Since the full search for a 16x16 MB and for all of its partitions are performed starting at the same location in level l 0 (location pointed by the motion vector or location (0,0)) within the same size search range ([-4, 4]), the search windows of two neighboring 4x4 partitions (a, b) of the MB overlap as shown in Figure 7 . The search window regions s1, s2 and s3 are used for partition a, and the search window regions s2, s3 and s4 are used for partition b. Therefore, the search window regions s2 and s3 are shared by both a and b partitions. In order to exploit this to reduce the number of search window register ports (from 3+3=6 to 4) and the number of accesses to search window registers, the full search for partitions a and b are performed simultaneously by using PE group 0 for partition a and PE group 1 for partition b. As it is shown in Figure 6 , the processing elements in PE group 1 starts calculating their SADs 4 cycles later than the corresponding processing elements in PE group 0 so that several PEs in group 0 and group 1 can use the same search window value (in regions s2 or s3) in the same cycle. Therefore, the minimum SAD for partition b and the corresponding motion vector is found in 4+152=156 cycles. 1 
l p
As the PE groups 0 and 1 perform the full search for partitions a and b, PE groups 2 and 3 perform the full search for partitions c and d simultaneously based on the same data flow shown in Figure 6 . Therefore, the minimum SADs for 4x4 partitions a, b, c and d and the corresponding motion vectors are found in 156 cycles.
After the corresponding processing elements in each PE group, e.g. processing element 0 in each PE group, calculate the SAD value for a search location for its 4x4 partition, the 4x8SAD, 8x4SAD and 8x8SAD adders in the datapath are used to calculate the SAD values for that search location for the 4x8 (a+b and c+d), 8x4 (a+c and b+d), and 8x8 (a+b+c+d) partitions by reusing the SAD values of the 4x4 partitions. In other words, as the full search for 4x4 partitions a, b, c, and d are performed, the full search for two 4x8 (a+b and c+d), two 8x4 (a+c and b+d), and one 8x8 (a+b+c+d) partition are also performed in parallel by using the 4x8SAD, 8x4SAD and 8x8SAD adders and the multiplexers and comparators at their outputs in the datapath. Therefore, by using the SAD reuse technique, the minimum SADs for two 4x8, two 8x4 and one 8x8 partition and the corresponding motion vectors are found as well in the same 156 cycles.

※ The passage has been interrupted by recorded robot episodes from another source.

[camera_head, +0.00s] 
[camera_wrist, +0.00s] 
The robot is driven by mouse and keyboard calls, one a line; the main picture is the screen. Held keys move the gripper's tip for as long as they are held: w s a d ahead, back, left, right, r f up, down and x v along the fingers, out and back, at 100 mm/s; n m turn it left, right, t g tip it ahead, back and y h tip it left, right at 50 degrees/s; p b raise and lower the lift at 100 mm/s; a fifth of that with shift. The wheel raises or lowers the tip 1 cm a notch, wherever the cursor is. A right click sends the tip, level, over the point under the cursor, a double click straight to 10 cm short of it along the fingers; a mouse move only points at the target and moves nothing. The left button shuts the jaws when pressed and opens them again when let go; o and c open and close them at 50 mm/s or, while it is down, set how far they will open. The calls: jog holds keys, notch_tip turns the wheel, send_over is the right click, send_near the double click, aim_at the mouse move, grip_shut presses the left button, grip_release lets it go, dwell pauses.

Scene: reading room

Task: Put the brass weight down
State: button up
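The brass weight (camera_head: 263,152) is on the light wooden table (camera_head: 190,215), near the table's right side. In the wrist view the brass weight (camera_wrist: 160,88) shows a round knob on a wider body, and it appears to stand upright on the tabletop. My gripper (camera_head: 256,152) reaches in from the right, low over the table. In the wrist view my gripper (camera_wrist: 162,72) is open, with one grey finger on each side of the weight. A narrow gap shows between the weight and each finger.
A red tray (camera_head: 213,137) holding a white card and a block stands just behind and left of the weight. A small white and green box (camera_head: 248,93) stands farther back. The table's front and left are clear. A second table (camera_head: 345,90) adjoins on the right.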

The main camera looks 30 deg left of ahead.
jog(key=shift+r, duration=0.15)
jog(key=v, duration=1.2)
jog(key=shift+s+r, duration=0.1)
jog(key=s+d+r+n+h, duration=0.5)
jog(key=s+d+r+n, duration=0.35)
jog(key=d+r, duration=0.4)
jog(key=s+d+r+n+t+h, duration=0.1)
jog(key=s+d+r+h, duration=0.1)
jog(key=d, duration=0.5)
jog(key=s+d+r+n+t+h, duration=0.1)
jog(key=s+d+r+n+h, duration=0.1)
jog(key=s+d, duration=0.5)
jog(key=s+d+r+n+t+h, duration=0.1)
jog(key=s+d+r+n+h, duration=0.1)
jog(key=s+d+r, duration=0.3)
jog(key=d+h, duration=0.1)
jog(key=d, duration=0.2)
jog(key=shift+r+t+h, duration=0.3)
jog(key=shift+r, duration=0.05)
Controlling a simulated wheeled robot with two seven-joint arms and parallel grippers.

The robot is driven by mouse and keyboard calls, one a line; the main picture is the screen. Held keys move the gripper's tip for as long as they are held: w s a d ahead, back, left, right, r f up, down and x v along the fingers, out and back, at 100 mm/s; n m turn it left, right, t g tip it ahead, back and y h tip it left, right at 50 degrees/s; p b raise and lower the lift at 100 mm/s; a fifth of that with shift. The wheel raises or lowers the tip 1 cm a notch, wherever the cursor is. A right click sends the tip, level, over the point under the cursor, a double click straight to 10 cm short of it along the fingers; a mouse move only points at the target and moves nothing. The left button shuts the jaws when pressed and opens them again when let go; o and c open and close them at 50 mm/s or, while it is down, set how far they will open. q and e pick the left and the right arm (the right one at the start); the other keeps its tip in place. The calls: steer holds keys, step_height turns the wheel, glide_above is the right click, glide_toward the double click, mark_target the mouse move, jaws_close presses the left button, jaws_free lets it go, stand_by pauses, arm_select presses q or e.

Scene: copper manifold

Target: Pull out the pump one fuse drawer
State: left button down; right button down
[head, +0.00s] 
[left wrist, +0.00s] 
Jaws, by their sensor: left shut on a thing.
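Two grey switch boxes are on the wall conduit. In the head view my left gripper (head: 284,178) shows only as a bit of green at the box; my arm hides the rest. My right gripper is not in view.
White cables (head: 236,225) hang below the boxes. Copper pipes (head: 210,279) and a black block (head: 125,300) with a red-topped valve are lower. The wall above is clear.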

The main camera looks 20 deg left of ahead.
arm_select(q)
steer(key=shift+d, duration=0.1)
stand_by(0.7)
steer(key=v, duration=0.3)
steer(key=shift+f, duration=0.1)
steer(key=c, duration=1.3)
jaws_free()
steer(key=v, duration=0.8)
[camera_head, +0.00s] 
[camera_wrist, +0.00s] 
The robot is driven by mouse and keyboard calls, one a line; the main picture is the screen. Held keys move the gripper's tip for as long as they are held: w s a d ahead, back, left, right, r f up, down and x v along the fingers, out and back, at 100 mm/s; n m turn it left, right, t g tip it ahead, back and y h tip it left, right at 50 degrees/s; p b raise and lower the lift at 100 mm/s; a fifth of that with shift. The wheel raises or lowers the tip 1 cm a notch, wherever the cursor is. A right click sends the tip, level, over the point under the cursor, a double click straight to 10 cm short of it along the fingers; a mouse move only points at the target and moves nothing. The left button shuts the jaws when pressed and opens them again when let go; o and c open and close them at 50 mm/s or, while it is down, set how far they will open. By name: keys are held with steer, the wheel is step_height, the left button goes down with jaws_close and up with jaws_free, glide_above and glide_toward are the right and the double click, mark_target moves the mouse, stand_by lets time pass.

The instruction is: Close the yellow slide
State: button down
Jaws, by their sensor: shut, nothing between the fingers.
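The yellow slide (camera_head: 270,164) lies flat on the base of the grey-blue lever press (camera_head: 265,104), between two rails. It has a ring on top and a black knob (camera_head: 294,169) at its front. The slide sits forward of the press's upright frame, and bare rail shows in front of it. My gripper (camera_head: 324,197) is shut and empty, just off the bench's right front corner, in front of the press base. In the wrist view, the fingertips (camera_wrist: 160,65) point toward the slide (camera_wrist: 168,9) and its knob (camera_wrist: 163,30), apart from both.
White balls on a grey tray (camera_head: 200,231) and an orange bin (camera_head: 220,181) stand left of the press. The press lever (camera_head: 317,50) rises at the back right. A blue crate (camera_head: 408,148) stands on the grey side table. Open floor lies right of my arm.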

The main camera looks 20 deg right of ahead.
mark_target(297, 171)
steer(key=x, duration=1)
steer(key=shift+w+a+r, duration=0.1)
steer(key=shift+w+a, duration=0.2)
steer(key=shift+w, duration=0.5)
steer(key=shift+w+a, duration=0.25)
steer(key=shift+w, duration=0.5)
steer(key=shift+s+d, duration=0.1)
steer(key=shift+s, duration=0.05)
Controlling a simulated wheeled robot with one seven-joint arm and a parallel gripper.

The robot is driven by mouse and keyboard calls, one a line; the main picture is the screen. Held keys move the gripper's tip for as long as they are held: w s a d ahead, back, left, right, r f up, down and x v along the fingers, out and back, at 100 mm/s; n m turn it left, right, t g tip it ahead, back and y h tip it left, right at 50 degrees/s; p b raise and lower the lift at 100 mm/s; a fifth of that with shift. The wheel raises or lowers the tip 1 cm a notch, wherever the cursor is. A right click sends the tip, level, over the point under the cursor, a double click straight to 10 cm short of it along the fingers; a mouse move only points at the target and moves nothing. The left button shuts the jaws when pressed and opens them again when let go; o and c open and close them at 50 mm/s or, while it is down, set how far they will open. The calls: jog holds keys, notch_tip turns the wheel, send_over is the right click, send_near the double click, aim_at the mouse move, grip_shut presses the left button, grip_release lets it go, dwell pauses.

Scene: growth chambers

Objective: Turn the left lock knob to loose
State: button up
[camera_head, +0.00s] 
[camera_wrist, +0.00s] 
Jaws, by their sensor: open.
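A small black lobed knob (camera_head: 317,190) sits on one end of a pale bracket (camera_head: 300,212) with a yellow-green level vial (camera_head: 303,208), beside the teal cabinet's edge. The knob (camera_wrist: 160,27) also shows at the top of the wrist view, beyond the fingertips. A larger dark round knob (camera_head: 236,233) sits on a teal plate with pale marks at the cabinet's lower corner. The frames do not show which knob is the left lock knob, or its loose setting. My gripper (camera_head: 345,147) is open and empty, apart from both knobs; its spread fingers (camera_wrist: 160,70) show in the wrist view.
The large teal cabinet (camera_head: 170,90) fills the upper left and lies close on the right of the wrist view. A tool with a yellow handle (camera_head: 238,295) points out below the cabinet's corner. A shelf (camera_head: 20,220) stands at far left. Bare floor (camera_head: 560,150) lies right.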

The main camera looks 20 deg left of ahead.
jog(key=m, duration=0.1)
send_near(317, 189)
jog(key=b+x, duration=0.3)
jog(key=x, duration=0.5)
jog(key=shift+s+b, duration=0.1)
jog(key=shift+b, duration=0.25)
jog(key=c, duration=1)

After the full search for the first four 4x4 partitions are performed, the four PE groups are used to perform the full search for the next four 4x4 partitions of the MB. Again, by using the SAD reuse technique, the full search for the corresponding two 4x8, two 8x4, and one 8x8 partition are performed in parallel. Since there are four 8x8 partitions in a MB, this process is repeated 4 times. Therefore, full search for all 4x4, 4x8, 8x4 and 8x8 partitions are performed in 4*156 = 624 clock cycles.
As the full search for 8x8 partitions are performed, the full search for 8x16, 16x8 and 16x16 partitions are also performed in parallel by using the 8x16SAD, 16x8SAD and 16x16SAD registers, adders, multiplexers and comparators in the datapath. Therefore, by using the SAD reuse technique, the minimum SADs for 8x16, 16x8 and 16x16 partitions and the corresponding motion vectors are found as well in the same 624 clock cycles.

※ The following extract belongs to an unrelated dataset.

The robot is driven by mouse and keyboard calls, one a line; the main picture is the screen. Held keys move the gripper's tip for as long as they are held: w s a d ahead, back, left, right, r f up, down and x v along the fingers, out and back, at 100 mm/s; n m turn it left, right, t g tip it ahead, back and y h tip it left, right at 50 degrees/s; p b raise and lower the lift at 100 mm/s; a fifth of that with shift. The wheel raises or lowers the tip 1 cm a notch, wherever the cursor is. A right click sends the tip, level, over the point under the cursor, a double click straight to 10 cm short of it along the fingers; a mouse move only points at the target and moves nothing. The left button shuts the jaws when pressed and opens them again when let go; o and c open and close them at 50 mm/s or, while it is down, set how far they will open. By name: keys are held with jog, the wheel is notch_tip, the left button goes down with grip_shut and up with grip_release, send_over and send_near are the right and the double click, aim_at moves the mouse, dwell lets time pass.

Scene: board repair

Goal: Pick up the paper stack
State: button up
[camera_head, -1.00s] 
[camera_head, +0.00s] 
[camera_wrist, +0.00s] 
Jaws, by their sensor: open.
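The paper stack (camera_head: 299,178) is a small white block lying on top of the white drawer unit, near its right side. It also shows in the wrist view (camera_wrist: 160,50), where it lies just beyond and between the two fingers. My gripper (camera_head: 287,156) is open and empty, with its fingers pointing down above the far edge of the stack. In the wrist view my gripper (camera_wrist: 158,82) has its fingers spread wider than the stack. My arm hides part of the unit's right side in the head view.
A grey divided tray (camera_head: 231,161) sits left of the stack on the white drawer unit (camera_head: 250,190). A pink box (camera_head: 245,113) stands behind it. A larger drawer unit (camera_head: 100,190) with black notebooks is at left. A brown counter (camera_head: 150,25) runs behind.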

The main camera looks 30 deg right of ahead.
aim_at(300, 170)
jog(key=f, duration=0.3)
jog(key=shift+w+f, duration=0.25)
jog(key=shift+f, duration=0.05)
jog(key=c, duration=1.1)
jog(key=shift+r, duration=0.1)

After the full search for the 16x16 current MB and for all of its partitions at the location pointed by the motion vector within a search range of [-4, 4] 
IMPLEMENTATION RESULTS
The proposed architecture is implemented in Verilog HDL. The implementation is verified with RTL simulations using Mentor Graphics ModelSim SE. The Verilog RTL is then synthesized to a 2V8000ff1152 Xilinx Virtex II FPGA with speed grade 5 using Mentor Graphics Leonardo Spectrum. The resulting netlist is placed and routed to the same FPGA using Xilinx ISE Series 5.2i. The FPGA implementation is verified to work at 68 MHz under worst-case PVT conditions with post place and route simulations. The FPGA implementation can process a VGA frame in 36.8 msec. (1200 MB * 2086 clock cycles per MB * 14.7 ns clock cycle = 36.8 msec) Therefore, it can process 1000/36.8 = 27 VGA frames (640x480) per second. The FPGA implementation can process a CIF frame in 12.2 msec. (396 MB * 2086 clock cycles per MB * 14.7 ns clock cycle = 12.2 msec) Therefore, it can process 1000/12.2 = 82 CIF frames (352x288) per second.

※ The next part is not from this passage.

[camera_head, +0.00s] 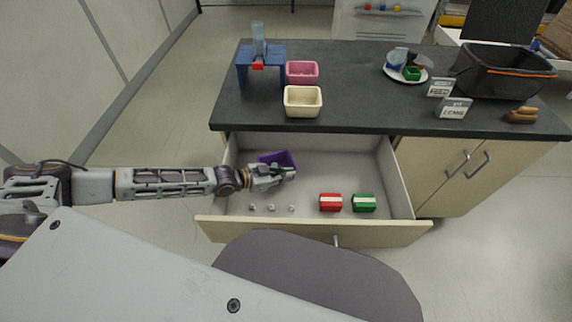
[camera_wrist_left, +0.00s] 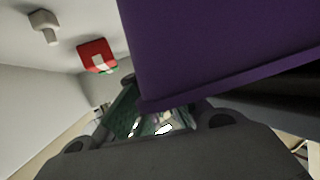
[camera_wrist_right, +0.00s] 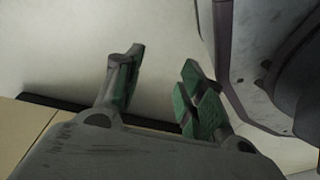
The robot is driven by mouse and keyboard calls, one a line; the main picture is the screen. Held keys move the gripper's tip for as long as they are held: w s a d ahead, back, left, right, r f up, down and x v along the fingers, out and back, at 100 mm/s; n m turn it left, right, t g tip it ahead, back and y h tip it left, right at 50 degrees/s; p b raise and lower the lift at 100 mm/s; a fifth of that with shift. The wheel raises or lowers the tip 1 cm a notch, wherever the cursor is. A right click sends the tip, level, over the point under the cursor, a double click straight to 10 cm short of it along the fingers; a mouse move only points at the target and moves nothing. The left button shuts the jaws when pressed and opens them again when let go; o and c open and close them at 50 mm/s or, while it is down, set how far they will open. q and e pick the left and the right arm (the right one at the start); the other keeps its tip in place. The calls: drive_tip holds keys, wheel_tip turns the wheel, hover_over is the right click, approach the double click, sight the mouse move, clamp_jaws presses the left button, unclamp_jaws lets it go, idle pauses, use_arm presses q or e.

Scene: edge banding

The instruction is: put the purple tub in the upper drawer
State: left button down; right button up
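The purple tub (camera_head: 276,157) is inside the open upper drawer (camera_head: 340,164), toward its back left, and looks tilted. My left gripper (camera_head: 284,173) reaches in over the drawer's left side and is at the tub's near side. In the left wrist view the tub (camera_wrist_left: 220,45) fills the upper right and hides part of the fingers. One green-padded finger shows at its left; whether the fingers grip the tub cannot be told. My right gripper (camera_wrist_right: 160,85) shows only in the right wrist view; its fingers are apart with nothing between them.
The drawer also holds a red box (camera_head: 330,202), a green box (camera_head: 364,203) and small pale pieces (camera_head: 271,207). On the dark countertop (camera_head: 360,105) above stand a pink tub (camera_head: 302,72), a cream tub (camera_head: 302,101), a blue stand (camera_head: 246,66) and a black basket (camera_head: 500,75).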

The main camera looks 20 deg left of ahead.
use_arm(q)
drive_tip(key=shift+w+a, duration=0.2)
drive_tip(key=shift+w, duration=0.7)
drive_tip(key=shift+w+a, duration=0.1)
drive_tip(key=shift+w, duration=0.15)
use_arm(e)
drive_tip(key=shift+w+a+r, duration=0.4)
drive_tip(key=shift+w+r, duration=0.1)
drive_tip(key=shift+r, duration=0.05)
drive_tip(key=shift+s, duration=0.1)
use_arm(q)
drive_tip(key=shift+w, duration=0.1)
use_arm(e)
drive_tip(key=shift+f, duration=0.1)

The FPGA implementation including input, output and internal RAMs and register files uses the following FPGA resources; 14505 Function Generators, 7253 CLB Slices, 5227 Dffs/Latches, 13 Block RAMs, and 7 Block Multipliers (used for calculating M * R), i.e. %15.5 of Function Generators, %15.5 of CLB Slices, %5.4 of Dffs/Latches, %7.7 of Block RAMs, and %4.1 of Block Multipliers.
CONCLUSION
In this paper, we presented a high performance and low cost hardware architecture for real-time implementation of an SAD reuse based hierarchical motion estimation algorithm for H.264 / MPEG4 Part 10 video coding. This hardware is designed to be used as part of a complete H.264 video coding system for portable applications. The proposed architecture is implemented in Verilog HDL. The Verilog RTL code is verified to work at 68 MHz in a Xilinx Virtex II FPGA. The FPGA implementation can process 27 VGA frames (640x480) or 82 CIF frames (352x288) per second.